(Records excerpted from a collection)

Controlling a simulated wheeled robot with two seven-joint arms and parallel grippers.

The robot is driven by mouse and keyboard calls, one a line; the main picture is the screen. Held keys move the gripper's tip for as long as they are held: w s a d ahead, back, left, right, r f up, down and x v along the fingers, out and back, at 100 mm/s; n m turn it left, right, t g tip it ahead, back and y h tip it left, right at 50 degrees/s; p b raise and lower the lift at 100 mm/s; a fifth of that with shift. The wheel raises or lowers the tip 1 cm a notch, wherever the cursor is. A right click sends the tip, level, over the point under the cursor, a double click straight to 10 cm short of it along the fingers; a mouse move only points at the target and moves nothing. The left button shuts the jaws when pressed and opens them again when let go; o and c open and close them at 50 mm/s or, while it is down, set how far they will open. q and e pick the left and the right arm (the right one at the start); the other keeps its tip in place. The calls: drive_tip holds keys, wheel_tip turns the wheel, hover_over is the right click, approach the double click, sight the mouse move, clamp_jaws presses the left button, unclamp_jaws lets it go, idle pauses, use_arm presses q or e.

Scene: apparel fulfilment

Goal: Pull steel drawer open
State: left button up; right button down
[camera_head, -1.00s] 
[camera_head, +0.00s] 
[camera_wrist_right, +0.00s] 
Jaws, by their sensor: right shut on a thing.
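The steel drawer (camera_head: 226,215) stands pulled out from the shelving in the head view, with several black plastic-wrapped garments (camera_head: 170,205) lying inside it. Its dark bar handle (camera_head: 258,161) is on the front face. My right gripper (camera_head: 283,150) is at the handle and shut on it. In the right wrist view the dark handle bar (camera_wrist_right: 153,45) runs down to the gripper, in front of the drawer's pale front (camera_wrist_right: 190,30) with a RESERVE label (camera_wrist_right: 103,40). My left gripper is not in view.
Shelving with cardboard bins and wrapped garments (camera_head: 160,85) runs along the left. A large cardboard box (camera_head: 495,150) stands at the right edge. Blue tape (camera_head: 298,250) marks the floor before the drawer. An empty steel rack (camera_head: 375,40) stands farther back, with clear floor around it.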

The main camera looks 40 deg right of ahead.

* * *

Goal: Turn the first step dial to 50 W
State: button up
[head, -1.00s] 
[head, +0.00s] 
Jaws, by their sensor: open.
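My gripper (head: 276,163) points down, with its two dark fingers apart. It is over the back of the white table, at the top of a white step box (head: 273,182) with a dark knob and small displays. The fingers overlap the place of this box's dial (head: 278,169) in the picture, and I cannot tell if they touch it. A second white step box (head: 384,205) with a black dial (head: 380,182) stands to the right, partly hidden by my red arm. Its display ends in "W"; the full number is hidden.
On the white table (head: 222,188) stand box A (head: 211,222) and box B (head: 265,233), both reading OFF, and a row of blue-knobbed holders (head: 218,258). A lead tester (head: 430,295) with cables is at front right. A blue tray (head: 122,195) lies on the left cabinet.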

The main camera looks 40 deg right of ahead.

[Your goal] Exactly how many lines contain "button"? State the number and nothing else.

[Solution to this problem] 3